As a reader, I tend to scoff at these types of articles. They’re very generally written, don’t take into account everyone’s personal experiences, and make a very hard thing sound so easy. So when I was researching this particular article, I decided to write it from a more personal space. Dating is hard, and dating as a single parent is even harder. Are there dating mistakes single moms make? Of course! Is following these “rules” going to end in happily ever after for most of us? Absolutely unlikely! So here are some dating “mistakes” you may make as a single mom, plus my own experience or perspective on each one. I know for me, personal anecdotes are really helpful when it comes to “self-help” type shit like this, and I hope my own spin helps you, too.
1. In my opinion, one of the biggest dating mistakes single moms make is introducing their kids to a new person too soon.
Point: Introducing your kids to a new partner (or even potential partner) raises the stakes immensely, and can end badly for you, your partner, and especially your kids.

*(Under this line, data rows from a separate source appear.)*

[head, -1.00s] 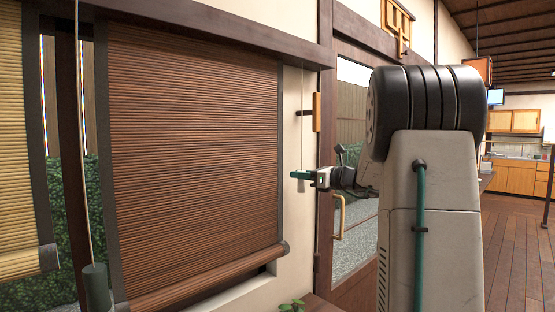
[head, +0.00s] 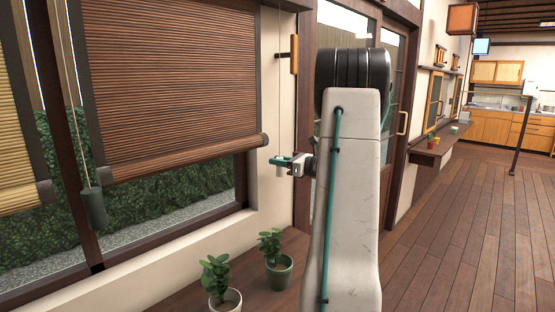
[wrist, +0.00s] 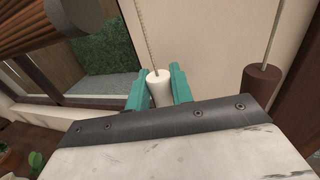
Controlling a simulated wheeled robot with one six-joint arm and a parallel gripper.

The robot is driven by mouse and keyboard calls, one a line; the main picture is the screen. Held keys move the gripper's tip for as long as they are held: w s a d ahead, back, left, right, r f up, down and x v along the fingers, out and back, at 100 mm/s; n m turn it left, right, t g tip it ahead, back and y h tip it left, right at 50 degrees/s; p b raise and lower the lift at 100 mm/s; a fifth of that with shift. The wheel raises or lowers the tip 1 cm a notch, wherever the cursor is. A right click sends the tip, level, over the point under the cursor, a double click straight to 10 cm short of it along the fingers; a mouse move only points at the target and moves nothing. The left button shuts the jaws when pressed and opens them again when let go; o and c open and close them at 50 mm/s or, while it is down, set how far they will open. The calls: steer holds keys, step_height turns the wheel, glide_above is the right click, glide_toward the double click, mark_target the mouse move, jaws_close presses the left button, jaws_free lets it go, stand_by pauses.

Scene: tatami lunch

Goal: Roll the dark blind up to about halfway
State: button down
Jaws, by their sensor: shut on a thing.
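The dark blind (head: 180,75) is brown and slatted. It hangs over the window, and its bottom roll (head: 185,157) sits well above the sill, with greenery showing below. My gripper (head: 283,163) is to the right of the blind, a little below the right end of the roll, in front of the pale wall. In the wrist view my gripper's teal fingers (wrist: 160,90) are shut on a white cylindrical pull (wrist: 159,87) at the end of a beaded cord (wrist: 147,40). The blind's top edge is out of the head view.
A brown pull (wrist: 262,82) hangs on another cord right of my gripper. A dark green pull (head: 94,208) hangs by a lighter blind (head: 15,130) at left. Potted plants (head: 278,268) (head: 225,296) stand on a ledge below. A door (head: 398,100) is behind my arm.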

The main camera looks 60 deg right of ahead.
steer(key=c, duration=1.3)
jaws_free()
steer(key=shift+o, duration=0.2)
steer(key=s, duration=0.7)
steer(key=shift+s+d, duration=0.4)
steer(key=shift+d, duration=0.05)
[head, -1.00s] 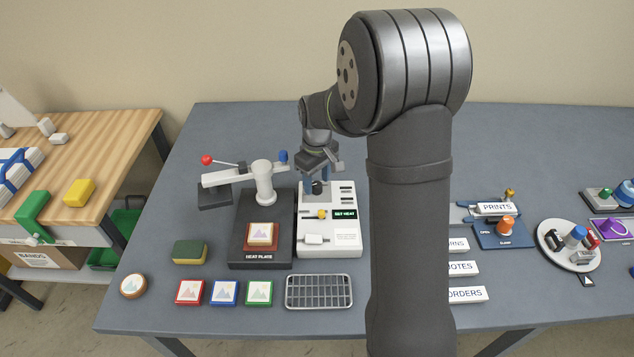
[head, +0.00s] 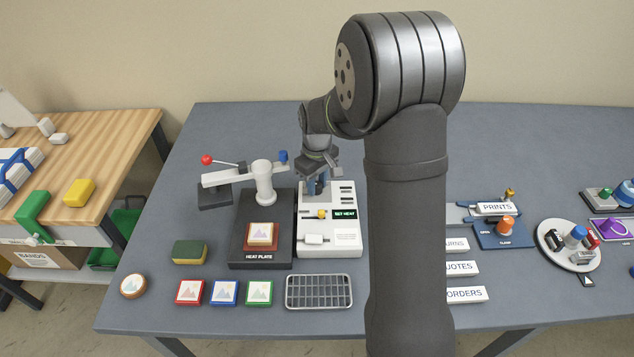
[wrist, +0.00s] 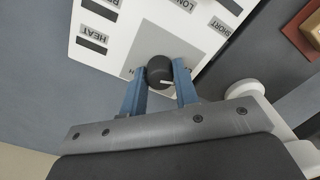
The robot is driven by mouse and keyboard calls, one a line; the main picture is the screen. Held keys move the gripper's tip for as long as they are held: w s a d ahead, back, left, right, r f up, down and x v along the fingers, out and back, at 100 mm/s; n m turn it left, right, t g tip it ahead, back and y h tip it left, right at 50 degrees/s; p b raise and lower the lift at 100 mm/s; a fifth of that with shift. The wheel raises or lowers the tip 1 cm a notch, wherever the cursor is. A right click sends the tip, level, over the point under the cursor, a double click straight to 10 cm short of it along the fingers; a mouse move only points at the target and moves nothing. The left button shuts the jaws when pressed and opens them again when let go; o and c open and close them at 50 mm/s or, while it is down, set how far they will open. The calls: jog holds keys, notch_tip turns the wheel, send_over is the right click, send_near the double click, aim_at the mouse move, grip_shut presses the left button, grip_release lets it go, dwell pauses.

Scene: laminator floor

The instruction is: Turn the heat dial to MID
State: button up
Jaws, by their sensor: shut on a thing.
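The heat dial is a small black knob (wrist: 159,70) with a pale pointer line, on the white control panel (head: 340,238). In the wrist view its pointer line lies toward the right finger, and its grey backing plate is partly covered. My gripper (wrist: 160,78) has its two blue fingers on either side of the knob, shut on it. In the head view my gripper (head: 317,188) hides the knob at the top left of the panel. A dark display on the panel reads SET HEAT (head: 345,213). The dial's setting letters are mostly hidden.
The heat plate (head: 258,256) stands close to the left of the panel, with a framed picture tile on it and a press arm with a red knob (head: 207,160) behind. A wire rack (head: 318,305) lies in front. A yellow slider (head: 321,214) sits on the panel.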

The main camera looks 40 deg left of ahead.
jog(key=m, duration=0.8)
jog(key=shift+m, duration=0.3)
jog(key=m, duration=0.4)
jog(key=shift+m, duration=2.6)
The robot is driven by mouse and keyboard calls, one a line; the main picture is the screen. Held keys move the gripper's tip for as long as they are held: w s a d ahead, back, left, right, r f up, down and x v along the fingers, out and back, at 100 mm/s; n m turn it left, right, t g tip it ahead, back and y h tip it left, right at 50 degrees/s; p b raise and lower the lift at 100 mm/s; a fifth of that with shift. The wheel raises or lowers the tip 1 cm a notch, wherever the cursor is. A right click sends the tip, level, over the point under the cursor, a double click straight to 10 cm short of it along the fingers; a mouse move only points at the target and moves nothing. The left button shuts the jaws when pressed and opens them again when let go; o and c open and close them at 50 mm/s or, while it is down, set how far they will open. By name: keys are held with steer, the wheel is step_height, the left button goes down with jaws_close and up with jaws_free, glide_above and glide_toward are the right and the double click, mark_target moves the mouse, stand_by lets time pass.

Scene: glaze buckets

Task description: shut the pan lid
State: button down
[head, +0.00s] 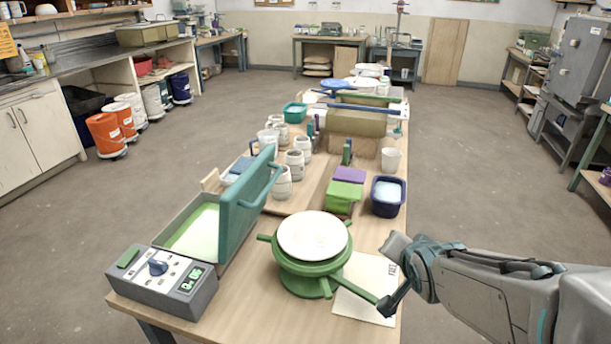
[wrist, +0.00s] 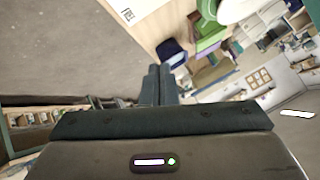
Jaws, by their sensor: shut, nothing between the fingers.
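The pan (head: 196,232) is a long grey rectangular trough with pale green inside, at the left front of the table. Its teal lid (head: 240,207) stands open, roughly upright along the pan's right side, with a bar handle (head: 262,190) on its right face. My gripper (head: 387,304) is at the table's right front edge, well right of the pan, with the green banding wheel between them. In the wrist view my gripper (wrist: 160,84) has its two dark fingers together, with nothing between them. The pan and lid cannot be made out in the wrist view.
A green banding wheel (head: 310,277) bears a white disc (head: 312,235) between lid and arm. A grey control box (head: 162,282) stands before the pan. White jars (head: 295,164), green and purple blocks (head: 345,190) and a blue tub (head: 387,196) stand behind. Open floor lies right.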

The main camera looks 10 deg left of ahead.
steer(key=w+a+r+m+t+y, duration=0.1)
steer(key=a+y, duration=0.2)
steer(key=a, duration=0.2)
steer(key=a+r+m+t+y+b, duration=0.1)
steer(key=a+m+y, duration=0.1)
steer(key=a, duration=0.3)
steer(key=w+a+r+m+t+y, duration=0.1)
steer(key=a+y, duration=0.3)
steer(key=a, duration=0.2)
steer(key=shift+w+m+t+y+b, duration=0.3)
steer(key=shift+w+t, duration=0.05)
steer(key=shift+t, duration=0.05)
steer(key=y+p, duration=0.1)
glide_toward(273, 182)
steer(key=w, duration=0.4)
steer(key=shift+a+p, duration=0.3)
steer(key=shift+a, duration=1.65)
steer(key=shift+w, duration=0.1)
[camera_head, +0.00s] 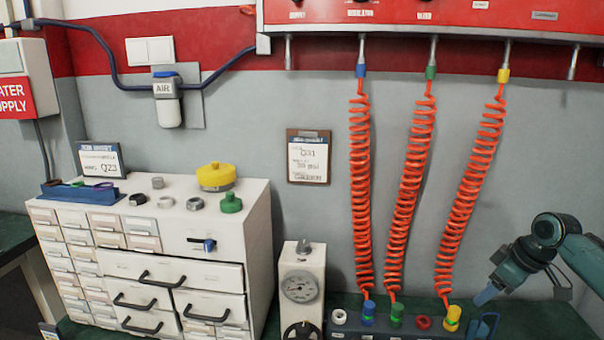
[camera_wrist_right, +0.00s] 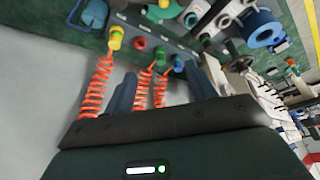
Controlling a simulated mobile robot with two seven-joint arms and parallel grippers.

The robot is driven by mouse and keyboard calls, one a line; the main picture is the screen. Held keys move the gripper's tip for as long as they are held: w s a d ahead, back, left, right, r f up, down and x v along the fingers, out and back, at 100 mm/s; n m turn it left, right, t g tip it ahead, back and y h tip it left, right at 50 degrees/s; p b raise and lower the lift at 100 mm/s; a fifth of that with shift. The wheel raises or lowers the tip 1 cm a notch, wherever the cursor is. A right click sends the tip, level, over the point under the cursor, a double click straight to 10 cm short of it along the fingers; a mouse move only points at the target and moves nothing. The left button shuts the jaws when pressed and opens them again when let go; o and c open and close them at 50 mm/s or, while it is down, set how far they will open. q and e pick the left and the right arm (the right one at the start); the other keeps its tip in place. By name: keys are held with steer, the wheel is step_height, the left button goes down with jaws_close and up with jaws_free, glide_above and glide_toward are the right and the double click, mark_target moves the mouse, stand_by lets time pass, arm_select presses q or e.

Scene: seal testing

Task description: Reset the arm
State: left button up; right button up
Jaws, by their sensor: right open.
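My right arm (camera_head: 545,245) comes in from the right edge in the head view. Its gripper (camera_head: 488,307) points down and left, just right of the yellow connector (camera_head: 452,318) at the bench. In the right wrist view the two fingers of this gripper (camera_wrist_right: 162,72) are spread apart with nothing held between them. Beyond them are the orange coiled hoses (camera_wrist_right: 97,88) and the yellow (camera_wrist_right: 115,37), green and blue connectors. My left gripper is in neither view.
Three coiled hoses (camera_head: 402,190) hang from the red panel (camera_head: 430,12) to the connector block. A gauge box (camera_head: 299,288) stands left of it. A white drawer cabinet (camera_head: 258,232) holds caps, rings and a blue tray (camera_head: 80,195). Bench space at lower right is clear.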

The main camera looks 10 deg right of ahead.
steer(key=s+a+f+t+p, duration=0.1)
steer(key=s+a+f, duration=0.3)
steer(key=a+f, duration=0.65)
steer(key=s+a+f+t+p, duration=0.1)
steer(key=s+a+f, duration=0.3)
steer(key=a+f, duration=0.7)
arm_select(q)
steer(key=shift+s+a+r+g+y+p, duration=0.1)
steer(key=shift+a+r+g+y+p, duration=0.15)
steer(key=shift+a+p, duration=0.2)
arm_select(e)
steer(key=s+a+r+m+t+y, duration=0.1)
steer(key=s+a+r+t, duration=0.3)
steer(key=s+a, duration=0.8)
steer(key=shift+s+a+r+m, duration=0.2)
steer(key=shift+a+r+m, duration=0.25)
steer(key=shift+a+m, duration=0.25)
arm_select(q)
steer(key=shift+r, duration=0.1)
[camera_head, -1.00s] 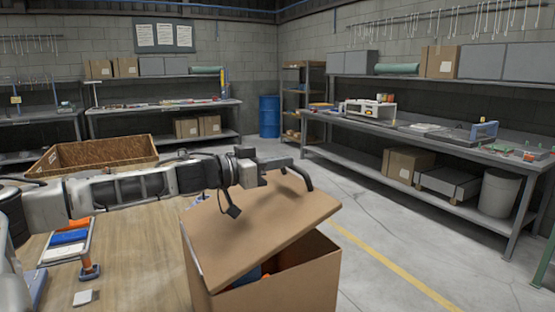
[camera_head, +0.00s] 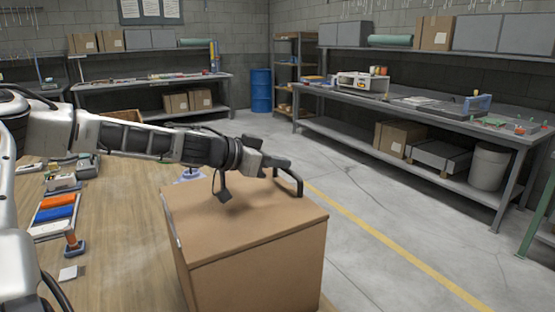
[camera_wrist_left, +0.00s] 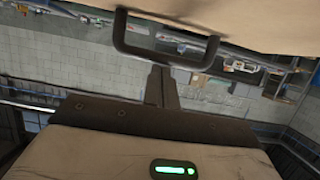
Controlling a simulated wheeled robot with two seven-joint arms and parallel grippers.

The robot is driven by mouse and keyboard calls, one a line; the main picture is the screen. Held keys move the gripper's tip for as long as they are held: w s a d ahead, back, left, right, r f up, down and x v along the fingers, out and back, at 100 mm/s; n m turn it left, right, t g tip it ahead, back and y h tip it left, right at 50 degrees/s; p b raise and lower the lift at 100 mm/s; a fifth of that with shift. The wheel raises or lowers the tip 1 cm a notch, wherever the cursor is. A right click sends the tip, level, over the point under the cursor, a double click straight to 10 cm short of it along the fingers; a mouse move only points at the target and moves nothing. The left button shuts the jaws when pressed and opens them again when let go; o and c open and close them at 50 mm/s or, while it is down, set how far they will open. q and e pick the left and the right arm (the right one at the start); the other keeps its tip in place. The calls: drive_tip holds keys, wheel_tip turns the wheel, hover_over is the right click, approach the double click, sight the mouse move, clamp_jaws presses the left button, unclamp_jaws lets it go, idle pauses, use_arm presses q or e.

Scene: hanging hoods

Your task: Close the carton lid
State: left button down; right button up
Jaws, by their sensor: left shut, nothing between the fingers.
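The brown cardboard carton (camera_head: 262,273) stands at the right edge of the wooden table. Its lid (camera_head: 275,229) lies flat across the top, with no gap visible along the front edge. My left gripper (camera_head: 297,184) is shut and empty, low over the far part of the lid. I cannot tell whether it touches the lid. In the left wrist view, the dark shut fingers (camera_wrist_left: 166,52) are close to a tan surface (camera_wrist_left: 240,20), which appears to be the lid. The carton's inside is hidden. My right gripper is not in view.
A tray with orange and blue items (camera_head: 54,215), a small stand (camera_head: 74,246) and a white square (camera_head: 68,273) are on the table at left. Workbenches (camera_head: 430,127) line the walls. Open floor (camera_head: 380,220) lies right of the carton.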

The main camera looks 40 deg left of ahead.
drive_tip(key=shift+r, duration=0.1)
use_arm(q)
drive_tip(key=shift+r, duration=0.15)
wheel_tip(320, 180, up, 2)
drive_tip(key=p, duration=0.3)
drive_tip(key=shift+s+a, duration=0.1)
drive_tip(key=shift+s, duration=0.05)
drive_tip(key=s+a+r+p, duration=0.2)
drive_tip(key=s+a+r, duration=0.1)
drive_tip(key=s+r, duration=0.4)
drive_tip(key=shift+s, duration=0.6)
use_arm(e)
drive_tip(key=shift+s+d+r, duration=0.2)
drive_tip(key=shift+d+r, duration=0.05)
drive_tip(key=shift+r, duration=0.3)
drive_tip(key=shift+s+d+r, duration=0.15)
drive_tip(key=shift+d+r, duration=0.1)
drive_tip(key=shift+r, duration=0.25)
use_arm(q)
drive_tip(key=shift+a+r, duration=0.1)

YEP: This one I agree with, 100%. I’ve dated off and on since the end of my marriage almost two years ago, and I have never come close to being ready for my kids to enter the mix. In fact, the thought never once entered my mind. For me, that’s the BIGGEST step you can take, and I don’t play willy-nilly with my kids’ feelings. So when is the best time to make the introduction? No idea. It’s difficult, because it’s nearly impossible to determine how serious you should be about someone before you know how they mesh with your children. Personally, I wouldn’t even broach the subject unless/until we were in an exclusive relationship for SEVERAL months, and the conversations about future plans, dreams, etc. have happened.
2. Waiting too long before getting back out there.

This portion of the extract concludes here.